The Critic, The Strenuous Life, and My Favorite President



It is not the critic who counts; not the man who points out how the strong man stumbles, or where the doer of deeds could have done them better. The credit belongs to the man who is actually in the arena, whose face is marred by dust and sweat and blood; who strives valiantly; who errs, who comes short again and again, because there is no effort without error and shortcoming; but who does actually strive to do the deeds; who knows great enthusiasms, the great devotions; who spends himself in a worthy cause; who at the best knows in the end the triumph of high achievement, and who at the worst, if he fails, at least fails while daring greatly, so that his place shall never be with those cold and timid souls who neither know victory nor defeat. - The Man in The Arena by Theodore Roosevelt

Theodore Roosevelt is my favorite president.  I know he is considered a Progressive, but that word did not mean the same thing then as it does today.  Teddy was an incredibly intelligent person, hard working, determined, and creative.

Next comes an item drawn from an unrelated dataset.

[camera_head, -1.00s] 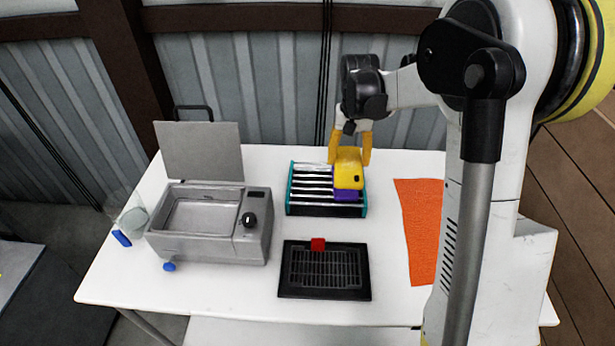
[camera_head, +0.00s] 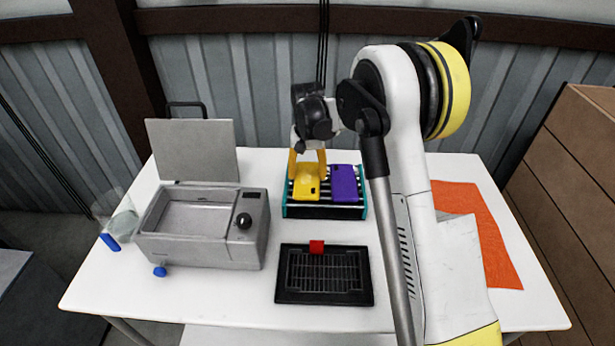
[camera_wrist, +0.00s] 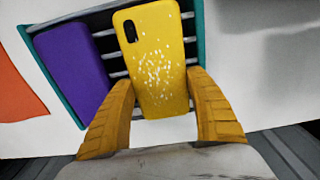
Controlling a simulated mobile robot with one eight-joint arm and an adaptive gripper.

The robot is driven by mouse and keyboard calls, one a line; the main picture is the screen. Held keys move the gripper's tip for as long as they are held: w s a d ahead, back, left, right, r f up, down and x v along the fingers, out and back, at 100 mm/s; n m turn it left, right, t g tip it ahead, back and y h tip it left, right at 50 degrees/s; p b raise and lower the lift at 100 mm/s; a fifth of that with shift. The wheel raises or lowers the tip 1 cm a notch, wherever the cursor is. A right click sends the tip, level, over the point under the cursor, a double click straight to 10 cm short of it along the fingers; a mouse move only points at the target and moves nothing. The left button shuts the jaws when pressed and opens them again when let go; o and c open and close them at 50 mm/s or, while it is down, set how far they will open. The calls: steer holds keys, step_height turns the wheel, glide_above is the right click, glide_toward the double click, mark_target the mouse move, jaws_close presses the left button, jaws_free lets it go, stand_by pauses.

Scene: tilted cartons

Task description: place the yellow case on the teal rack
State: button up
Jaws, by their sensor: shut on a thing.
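The yellow case (camera_head: 306,188) is a flat phone-like cover with a camera cutout and pale speckles. My gripper (camera_head: 307,169) is shut on it, one yellow finger at each side. In the wrist view the yellow case (camera_wrist: 158,50) lies between the fingers (camera_wrist: 162,88). It is over the left part of the teal rack (camera_head: 326,212), which has dark and light slats. I cannot tell whether it rests on the slats or is just above them. A purple case (camera_head: 344,183) lies on the right part of the rack, beside the yellow one with a narrow gap.
A grey box-shaped appliance (camera_head: 203,250) with a raised lid stands left of the rack. An orange cloth (camera_head: 478,225) lies at right. A clear vessel (camera_head: 123,222) is at far left.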

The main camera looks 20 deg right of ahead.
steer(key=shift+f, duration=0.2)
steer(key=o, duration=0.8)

I am an innovator.  I don't fit into the box well.  People want me to act like a traditional rescue mission director.  I'm not that guy. Consequently, people criticize me constantly.  Sometimes they do it to my face.  At this moment, I can count on one hand the people who get what I want to accomplish in the Pacific Northwest and who want to work together to transform the region.  Although they may not be my employees, they are my teammates.

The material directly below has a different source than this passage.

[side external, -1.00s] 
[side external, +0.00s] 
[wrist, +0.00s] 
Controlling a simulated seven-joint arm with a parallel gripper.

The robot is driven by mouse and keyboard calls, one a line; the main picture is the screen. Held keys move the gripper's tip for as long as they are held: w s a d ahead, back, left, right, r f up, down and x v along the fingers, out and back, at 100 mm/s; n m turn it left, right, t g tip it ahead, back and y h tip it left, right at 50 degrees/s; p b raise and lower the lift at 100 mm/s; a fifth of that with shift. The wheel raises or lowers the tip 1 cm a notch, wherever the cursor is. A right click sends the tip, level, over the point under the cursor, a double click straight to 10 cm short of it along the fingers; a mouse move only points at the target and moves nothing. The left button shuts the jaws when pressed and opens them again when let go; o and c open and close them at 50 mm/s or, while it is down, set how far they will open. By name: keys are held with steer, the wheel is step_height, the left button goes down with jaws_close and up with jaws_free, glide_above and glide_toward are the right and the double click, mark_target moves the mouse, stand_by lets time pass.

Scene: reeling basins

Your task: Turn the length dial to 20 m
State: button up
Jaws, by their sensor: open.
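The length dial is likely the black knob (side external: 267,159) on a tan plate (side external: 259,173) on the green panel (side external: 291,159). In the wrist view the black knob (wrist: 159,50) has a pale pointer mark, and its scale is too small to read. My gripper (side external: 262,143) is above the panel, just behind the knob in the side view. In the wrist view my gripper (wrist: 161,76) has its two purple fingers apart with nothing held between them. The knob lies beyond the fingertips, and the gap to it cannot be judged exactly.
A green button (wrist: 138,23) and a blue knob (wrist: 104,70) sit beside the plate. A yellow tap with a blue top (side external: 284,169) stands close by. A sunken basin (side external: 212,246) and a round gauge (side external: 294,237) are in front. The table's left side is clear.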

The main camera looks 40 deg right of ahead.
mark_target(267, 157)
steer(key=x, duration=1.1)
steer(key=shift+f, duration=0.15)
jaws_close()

We do not admire the man of timid peace. We admire the man who embodies victorious effort; the man who never wrongs his neighbor, who is prompt to help a friend, but who has those virile qualities necessary to win in the stern strife of actual life. It is hard to fail, but it is worse never to have tried to succeed. In this life we get nothing save by effort. Freedom from effort in the present merely means that there has been stored up effort in the past. A man can be freed from the necessity of work only by the fact that he or his fathers before him have worked to good purpose. If the freedom thus purchased is used aright, and the man still does actual work, though of a different kind, whether as a writer or a general, whether in the field of politics or in the field of exploration and adventure, he shows he deserves his good fortune. But if he treats this period of freedom from the need of actual labor as a period, not of preparation, but of mere enjoyment, even though perhaps not of vicious enjoyment, he shows that he is simply a cumberer of the earth's surface, and he surely unfits himself to hold his own with his fellows if the need to do so should again arise. A mere life of ease is not in the end a very satisfactory life, and, above all, it is a life which ultimately unfits those who follow it for serious work in the world. - The Strenuous Life by Theodore Roosevelt.

I never feel like I work hard enough.  I force myself to relax, read a book, and take time off.  Inside, though, I'm always thinking.  My mind never stops.  Transformation - whether personal, organizational, or regional - takes incredible effort.  The effort increases exponentially when you want to do something no one in the area has done before and no one really understands.